Monday, December 19, 2011

Big Government damages the economy, reduces wages, and more

Without being overly dramatic, it is a fair statement that the presence of government is, in itself, induces economic distortions into the economy. This is true for at least two reason:

  1. Taxes, collected in any form to support government operations, change the basis of economic calculation and take resources (e.g., capital, manpower) out of the private economy
  2. Government regulations take further resources from the private economy, by forcing businesses to employ capital and manpower in efforts to comply with these regulations

The larger government grows, the taxes it takes to support it and the more regulations it promulgates, the greater the economic distortions. However, the effect of government growth (as a percent of GDP) is not linear. Instead, as government grows beyond a certain point, the curve turns upward exponentially.

Exponential Curve

Texas A&M University’s Edgar Browning, writing in Stealing From Each Other (2008), concludes that out own excessive government reduces average incomes in the U.S. by about 25 percent.
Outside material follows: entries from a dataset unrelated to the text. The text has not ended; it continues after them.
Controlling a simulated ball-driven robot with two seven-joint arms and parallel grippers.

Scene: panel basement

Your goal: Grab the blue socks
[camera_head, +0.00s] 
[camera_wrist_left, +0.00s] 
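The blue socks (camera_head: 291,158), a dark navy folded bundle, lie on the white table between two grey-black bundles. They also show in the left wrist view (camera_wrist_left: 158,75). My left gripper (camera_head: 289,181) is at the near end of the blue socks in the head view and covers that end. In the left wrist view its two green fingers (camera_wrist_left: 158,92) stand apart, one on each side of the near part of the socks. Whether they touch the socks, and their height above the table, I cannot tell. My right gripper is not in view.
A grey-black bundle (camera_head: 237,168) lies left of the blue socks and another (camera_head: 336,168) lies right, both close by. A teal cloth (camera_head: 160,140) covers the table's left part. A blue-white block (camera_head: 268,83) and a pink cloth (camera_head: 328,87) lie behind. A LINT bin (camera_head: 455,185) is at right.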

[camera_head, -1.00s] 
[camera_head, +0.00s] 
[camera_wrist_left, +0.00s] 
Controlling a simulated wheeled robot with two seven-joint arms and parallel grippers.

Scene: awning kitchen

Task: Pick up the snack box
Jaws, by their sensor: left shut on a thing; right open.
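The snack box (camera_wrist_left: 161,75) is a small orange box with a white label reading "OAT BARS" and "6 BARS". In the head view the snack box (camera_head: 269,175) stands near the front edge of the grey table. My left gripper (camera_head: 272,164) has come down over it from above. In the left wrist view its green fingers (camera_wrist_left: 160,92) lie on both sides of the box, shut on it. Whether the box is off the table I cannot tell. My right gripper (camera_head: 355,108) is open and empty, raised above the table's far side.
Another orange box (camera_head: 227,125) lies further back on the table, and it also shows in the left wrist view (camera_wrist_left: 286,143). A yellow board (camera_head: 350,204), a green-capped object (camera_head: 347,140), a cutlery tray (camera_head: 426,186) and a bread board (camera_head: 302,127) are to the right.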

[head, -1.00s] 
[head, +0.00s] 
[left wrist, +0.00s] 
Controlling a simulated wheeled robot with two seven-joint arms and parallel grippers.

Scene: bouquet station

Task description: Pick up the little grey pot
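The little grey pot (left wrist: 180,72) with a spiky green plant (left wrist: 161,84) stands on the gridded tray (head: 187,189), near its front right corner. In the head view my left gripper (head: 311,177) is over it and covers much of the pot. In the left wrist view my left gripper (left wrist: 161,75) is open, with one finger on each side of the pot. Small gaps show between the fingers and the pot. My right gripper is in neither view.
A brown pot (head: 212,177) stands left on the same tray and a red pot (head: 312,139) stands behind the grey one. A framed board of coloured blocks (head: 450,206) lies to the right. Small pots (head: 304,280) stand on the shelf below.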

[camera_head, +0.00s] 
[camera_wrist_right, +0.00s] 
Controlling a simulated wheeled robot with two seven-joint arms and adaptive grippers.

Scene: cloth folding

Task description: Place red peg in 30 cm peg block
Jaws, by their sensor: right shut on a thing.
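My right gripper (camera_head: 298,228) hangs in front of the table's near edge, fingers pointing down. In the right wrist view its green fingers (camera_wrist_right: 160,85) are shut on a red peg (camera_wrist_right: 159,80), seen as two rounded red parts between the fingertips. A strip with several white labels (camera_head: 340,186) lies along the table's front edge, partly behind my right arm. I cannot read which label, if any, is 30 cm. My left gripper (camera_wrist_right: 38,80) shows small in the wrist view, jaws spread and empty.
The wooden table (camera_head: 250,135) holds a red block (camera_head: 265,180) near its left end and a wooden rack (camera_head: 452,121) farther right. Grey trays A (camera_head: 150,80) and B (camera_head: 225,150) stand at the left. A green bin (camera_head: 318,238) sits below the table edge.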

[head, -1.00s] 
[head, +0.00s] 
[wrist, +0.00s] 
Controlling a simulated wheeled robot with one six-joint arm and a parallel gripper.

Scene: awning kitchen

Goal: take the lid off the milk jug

The more the U.S. politicians insist on growing spending, the more average American incomes will be squeezed downward.

Mind you, the squeezing will occur only against the middle class. The extremely wealthy—especially those connected with international banking and capital brokerages (Wall Street)—are affected by this squeeze. Similarly, those at the bottom of the economy are not greatly affected. They are sheltered mostly because they are being propped up through (damaging) government entitlements and supports (e.g., welfare, minimum wage mandates).

There’s more damage

As government grows, the more it creates a top-down bureaucracy that was formerly alien to our American tradition of individual liberty. The growth in federal power and over-regulation tends to destroy both diversity and innovation in state and local governments by seeking to impose nationwide uniformity through its rules. Federal aid to states is always accompanied by reams of regulations that reduce freedom and operating choices.

In short—whether we run trillion-dollar deficits or not—cutting federal spending is beneficial because the cuts automatically contribute to the dispersion of power (back to the states) and the expansion of liberty.